Problem details: Which lines hold the word "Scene"? Copy each of them.

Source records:

──────────────────────────────

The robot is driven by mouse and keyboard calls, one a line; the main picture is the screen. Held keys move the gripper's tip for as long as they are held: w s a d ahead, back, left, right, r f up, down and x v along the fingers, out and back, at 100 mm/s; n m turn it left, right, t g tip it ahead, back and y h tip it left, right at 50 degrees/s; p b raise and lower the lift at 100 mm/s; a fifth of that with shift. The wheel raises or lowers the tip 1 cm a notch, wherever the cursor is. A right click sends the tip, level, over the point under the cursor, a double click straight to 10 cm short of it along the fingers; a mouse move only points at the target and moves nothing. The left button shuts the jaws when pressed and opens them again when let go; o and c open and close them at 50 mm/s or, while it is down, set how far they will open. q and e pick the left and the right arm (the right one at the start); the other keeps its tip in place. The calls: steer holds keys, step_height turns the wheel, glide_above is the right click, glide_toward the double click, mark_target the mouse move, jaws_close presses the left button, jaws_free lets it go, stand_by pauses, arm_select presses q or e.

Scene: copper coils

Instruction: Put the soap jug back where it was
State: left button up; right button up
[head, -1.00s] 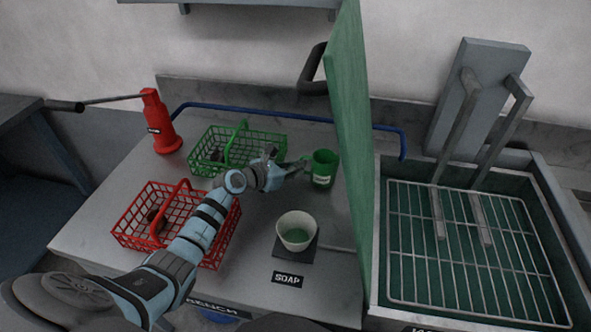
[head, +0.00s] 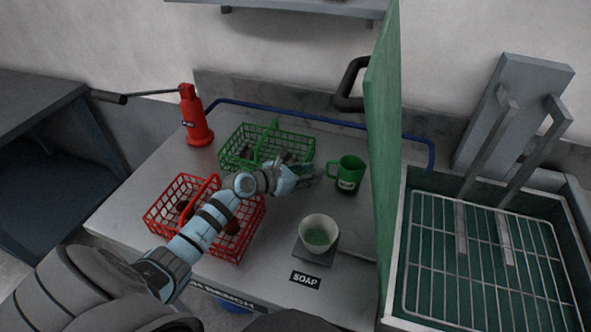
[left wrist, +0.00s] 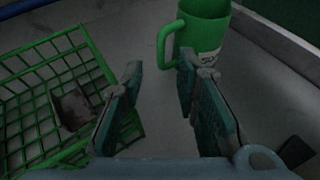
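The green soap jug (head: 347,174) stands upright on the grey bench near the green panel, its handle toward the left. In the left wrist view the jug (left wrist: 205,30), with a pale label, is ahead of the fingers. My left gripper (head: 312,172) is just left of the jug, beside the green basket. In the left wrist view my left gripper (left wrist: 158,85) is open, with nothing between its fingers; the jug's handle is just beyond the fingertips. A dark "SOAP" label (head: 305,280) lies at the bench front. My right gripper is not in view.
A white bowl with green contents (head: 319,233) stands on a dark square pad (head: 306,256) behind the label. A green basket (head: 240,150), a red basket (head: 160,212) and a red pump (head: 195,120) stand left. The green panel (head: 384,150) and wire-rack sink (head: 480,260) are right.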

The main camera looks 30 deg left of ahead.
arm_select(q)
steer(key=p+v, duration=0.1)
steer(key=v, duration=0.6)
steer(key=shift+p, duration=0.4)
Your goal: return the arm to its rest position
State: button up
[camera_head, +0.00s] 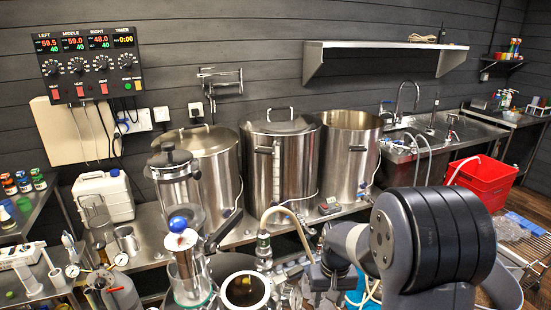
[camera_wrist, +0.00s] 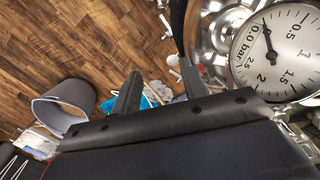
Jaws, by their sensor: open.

──────────────────────────────

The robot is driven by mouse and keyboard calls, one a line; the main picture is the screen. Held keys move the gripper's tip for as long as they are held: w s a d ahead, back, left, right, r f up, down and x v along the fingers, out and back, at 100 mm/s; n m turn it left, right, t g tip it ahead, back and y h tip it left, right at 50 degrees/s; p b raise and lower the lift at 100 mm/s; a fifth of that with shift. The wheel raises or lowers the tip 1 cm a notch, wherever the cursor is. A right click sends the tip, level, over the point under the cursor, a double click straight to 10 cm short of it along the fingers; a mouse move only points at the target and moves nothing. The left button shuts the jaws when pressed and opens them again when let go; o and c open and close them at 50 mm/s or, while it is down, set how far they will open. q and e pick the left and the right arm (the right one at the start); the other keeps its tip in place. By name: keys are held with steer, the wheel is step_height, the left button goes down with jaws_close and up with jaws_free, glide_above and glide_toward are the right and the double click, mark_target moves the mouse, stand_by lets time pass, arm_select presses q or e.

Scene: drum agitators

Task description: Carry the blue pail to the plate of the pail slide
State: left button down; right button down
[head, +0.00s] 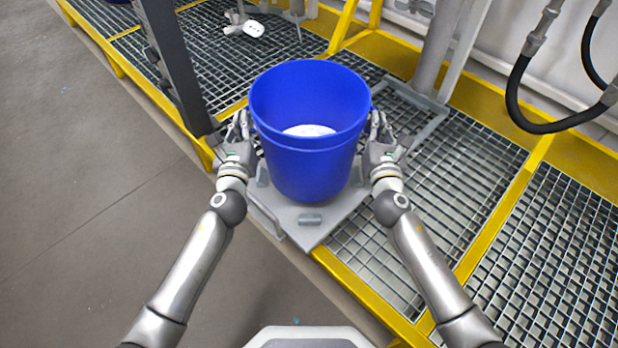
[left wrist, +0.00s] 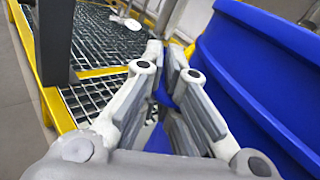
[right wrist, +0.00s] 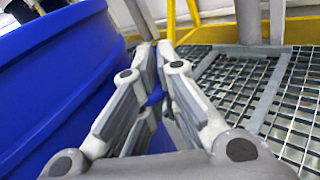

──────────────────────────────

The answer:
Scene: copper coils
Scene: drum agitators

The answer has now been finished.